Robot control records:
┄┄┄┄┄┄
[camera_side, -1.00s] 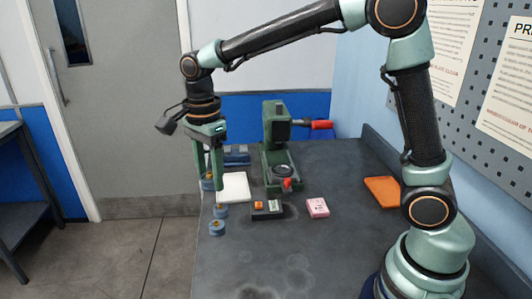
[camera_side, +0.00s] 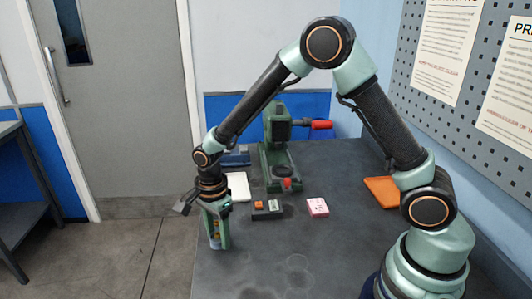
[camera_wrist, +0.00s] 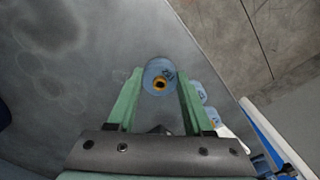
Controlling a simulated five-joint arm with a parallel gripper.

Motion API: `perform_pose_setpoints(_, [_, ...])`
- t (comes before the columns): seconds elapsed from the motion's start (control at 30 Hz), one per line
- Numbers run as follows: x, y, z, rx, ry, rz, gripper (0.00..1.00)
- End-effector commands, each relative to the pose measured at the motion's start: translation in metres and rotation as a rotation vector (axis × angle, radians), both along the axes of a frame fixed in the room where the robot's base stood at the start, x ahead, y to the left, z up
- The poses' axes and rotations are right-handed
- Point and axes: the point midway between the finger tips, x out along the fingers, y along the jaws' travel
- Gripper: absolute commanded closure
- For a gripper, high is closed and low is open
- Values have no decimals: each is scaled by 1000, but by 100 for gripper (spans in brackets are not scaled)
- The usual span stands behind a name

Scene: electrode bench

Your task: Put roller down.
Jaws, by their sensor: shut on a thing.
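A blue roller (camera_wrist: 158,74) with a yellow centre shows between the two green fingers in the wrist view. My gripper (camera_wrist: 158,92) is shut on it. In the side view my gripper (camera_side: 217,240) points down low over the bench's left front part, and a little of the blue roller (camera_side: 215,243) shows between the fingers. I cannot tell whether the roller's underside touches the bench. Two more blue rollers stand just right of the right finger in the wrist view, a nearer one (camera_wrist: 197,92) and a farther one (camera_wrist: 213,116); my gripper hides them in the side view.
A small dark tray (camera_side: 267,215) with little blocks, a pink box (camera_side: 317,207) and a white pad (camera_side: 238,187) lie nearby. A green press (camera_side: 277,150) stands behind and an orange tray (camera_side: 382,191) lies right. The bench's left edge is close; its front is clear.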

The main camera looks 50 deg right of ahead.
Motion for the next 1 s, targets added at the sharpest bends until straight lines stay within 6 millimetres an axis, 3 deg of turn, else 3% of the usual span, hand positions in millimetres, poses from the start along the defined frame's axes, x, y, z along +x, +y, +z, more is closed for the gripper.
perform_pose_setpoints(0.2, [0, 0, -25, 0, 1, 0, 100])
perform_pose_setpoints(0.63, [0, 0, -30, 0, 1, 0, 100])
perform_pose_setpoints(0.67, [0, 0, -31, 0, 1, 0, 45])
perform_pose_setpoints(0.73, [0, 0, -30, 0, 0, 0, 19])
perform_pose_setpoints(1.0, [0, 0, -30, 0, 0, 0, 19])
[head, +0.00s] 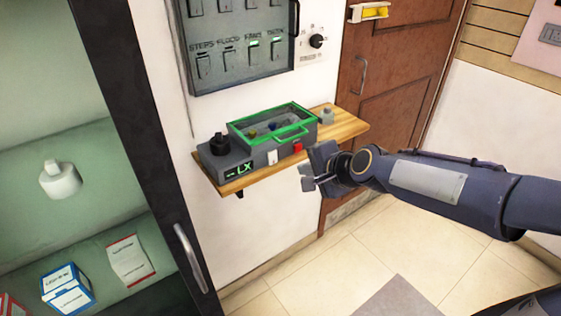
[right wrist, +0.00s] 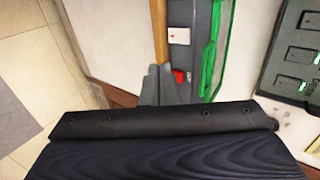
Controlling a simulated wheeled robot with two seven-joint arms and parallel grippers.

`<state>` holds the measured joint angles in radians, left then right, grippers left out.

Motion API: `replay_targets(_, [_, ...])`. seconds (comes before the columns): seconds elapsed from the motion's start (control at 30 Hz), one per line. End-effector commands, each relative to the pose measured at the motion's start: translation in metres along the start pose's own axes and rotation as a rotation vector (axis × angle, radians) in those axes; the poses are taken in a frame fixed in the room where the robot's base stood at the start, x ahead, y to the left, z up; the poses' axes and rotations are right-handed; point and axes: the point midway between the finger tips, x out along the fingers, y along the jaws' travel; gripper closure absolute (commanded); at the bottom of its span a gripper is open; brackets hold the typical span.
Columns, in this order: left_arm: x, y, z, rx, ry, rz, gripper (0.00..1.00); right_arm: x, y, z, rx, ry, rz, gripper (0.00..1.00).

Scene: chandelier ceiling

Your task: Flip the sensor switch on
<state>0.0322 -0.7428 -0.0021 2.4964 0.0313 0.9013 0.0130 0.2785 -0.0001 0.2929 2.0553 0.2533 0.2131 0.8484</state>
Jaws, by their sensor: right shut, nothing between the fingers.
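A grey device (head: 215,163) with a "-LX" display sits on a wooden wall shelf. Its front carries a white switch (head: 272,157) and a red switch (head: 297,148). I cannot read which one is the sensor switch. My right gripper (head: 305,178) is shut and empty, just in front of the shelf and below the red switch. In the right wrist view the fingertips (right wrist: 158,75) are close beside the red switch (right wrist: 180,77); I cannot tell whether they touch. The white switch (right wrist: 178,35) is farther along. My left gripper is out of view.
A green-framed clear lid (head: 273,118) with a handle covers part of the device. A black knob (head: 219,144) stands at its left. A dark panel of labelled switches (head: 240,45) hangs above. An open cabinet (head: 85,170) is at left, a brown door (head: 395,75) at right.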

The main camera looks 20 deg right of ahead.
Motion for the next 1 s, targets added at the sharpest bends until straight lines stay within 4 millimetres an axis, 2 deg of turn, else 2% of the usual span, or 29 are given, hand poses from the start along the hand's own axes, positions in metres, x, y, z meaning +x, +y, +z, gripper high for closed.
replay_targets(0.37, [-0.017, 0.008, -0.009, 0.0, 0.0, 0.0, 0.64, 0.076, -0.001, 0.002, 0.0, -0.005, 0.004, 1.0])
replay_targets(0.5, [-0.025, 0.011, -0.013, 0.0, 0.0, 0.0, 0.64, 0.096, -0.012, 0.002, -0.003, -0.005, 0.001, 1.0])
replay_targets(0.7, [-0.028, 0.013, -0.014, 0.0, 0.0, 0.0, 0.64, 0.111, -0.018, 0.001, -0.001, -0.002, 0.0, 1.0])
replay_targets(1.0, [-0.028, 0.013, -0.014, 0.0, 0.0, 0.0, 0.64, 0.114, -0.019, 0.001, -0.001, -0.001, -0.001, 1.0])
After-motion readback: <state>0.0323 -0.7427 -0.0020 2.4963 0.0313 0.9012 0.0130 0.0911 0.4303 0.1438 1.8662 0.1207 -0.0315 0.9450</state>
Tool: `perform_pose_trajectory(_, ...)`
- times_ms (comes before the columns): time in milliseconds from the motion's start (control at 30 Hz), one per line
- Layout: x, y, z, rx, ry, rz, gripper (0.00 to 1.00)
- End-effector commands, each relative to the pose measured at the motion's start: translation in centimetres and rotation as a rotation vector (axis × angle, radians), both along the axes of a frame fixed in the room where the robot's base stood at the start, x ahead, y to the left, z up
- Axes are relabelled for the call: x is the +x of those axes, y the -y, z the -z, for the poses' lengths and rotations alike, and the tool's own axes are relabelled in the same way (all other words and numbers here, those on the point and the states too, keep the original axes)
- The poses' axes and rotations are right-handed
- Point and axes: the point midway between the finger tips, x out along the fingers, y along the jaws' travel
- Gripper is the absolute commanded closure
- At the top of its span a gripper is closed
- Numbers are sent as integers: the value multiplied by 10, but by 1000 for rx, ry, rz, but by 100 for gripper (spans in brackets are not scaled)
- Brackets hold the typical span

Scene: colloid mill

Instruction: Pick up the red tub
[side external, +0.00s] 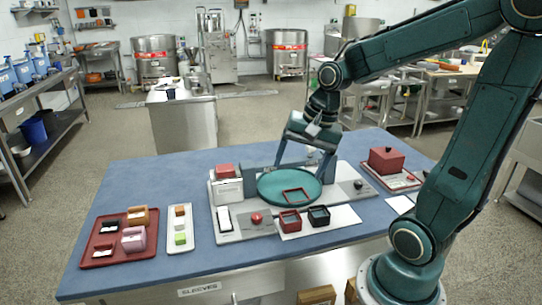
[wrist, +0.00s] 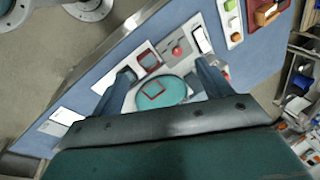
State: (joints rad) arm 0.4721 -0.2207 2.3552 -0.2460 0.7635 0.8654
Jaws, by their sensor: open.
┄┄┄┄┄┄
* Set task: Within the material above, transcribe exactly the lines that run from the line holding "- For a gripper, high" through the line holding "The main camera looks 50 deg right of ahead.".

* Correct result:
- For a gripper, high is closed and low is open
- Values have no decimals: each is scaled by 1000, but by 100 for gripper (spans in brackets are not scaled)
- The usual span stands behind a name

Scene: electrode bench

Your task: Put roller down.
Jaws, by their sensor: shut on a thing.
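A blue roller (camera_wrist: 158,74) with a yellow centre shows between the two green fingers in the wrist view. My gripper (camera_wrist: 158,92) is shut on it. In the side view my gripper (camera_side: 217,240) points down low over the bench's left front part, and a little of the blue roller (camera_side: 215,243) shows between the fingers. I cannot tell whether the roller's underside touches the bench. Two more blue rollers stand just right of the right finger in the wrist view, a nearer one (camera_wrist: 197,92) and a farther one (camera_wrist: 213,116); my gripper hides them in the side view.
A small dark tray (camera_side: 267,215) with little blocks, a pink box (camera_side: 317,207) and a white pad (camera_side: 238,187) lie nearby. A green press (camera_side: 277,150) stands behind and an orange tray (camera_side: 382,191) lies right. The bench's left edge is close; its front is clear.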

The main camera looks 50 deg right of ahead.

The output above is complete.